:: Recorded information ::

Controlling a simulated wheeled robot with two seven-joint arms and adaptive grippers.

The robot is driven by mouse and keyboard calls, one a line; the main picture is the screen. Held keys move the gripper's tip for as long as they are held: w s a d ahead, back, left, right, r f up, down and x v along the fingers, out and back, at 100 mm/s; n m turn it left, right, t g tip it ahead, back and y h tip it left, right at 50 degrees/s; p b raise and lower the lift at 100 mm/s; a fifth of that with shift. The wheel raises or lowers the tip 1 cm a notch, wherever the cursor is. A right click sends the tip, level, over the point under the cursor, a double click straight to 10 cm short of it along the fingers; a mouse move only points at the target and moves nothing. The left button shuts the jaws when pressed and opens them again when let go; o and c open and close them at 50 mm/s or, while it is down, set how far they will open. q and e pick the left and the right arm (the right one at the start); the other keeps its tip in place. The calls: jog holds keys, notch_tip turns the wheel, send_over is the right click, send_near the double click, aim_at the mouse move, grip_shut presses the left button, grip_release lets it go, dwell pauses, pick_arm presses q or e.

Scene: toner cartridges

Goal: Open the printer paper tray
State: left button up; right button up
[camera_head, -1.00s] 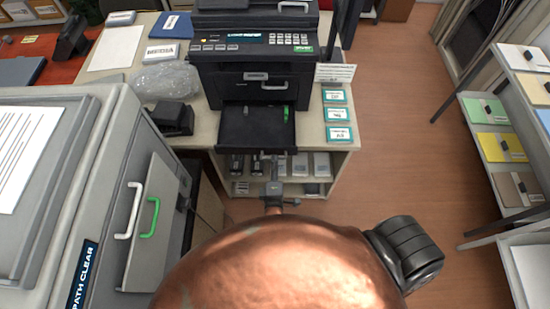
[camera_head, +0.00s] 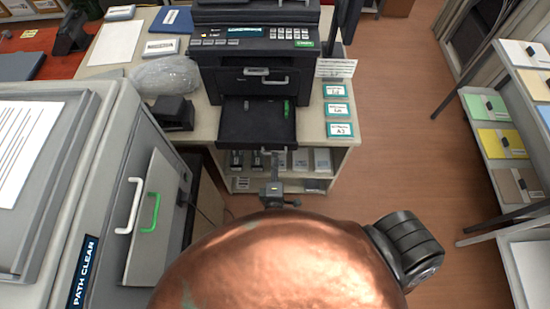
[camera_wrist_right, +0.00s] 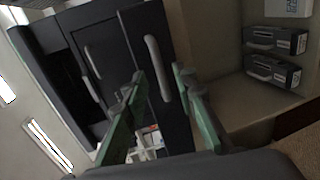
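The black printer (camera_head: 254,58) stands on the desk in the head view. Its paper tray (camera_head: 257,138) sticks out of the front toward me, with a small green part inside. In the right wrist view the dark tray front (camera_wrist_right: 151,25) carries a pale bar handle (camera_wrist_right: 155,62). My right gripper (camera_head: 274,165) is just in front of the tray in the head view. In the wrist view its green fingers (camera_wrist_right: 158,76) are apart, one on each side of the handle, with gaps visible; contact is unclear. My left gripper is not in view.
A large grey machine (camera_head: 118,150) with a white and a green handle stands close at left. Several labelled cards (camera_head: 337,110) lie right of the printer. Boxes sit on the shelf (camera_head: 325,184) below. Open floor (camera_head: 410,120) lies at right, before a rack (camera_head: 500,110).

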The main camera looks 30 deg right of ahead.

:::

Your instructions:
Give all the lines above again, character for character, without pictures.

Task answer:
Controlling a simulated wheeled robot with two seven-joint arms and adaptive grippers.

The robot is driven by mouse and keyboard calls, one a line; the main picture is the screen. Held keys move the gripper's tip for as long as they are held: w s a d ahead, back, left, right, r f up, down and x v along the fingers, out and back, at 100 mm/s; n m turn it left, right, t g tip it ahead, back and y h tip it left, right at 50 degrees/s; p b raise and lower the lift at 100 mm/s; a fifth of that with shift. The wheel raises or lowers the tip 1 cm a notch, wherever the cursor is. A right click sends the tip, level, over the point under the cursor, a double click straight to 10 cm short of it along the fingers; a mouse move only points at the target and moves nothing. The left button shuts the jaws when pressed and opens them again when let go; o and c open and close them at 50 mm/s or, while it is down, set how far they will open. q and e pick the left and the right arm (the right one at the start); the other keeps its tip in place. The calls: jog holds keys, notch_tip turns the wheel, send_over is the right click, send_near the double click, aim_at the mouse move, grip_shut presses the left button, grip_release lets it go, dwell pauses, pick_arm presses q or e.

Scene: toner cartridges

Goal: Open the printer paper tray
State: left button up; right button up
[camera_head, -1.00s] 
[camera_head, +0.00s] 
[camera_wrist_right, +0.00s] 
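The black printer (camera_head: 254,58) stands on the desk in the head view. Its paper tray (camera_head: 257,138) sticks out of the front toward me, with a small green part inside. In the right wrist view the dark tray front (camera_wrist_right: 151,25) carries a pale bar handle (camera_wrist_right: 155,62). My right gripper (camera_head: 274,165) is just in front of the tray in the head view. In the wrist view its green fingers (camera_wrist_right: 158,76) are apart, one on each side of the handle, with gaps visible; contact is unclear. My left gripper is not in view.
A large grey machine (camera_head: 118,150) with a white and a green handle stands close at left. Several labelled cards (camera_head: 337,110) lie right of the printer. Boxes sit on the shelf (camera_head: 325,184) below. Open floor (camera_head: 410,120) lies at right, before a rack (camera_head: 500,110).

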The main camera looks 30 deg right of ahead.

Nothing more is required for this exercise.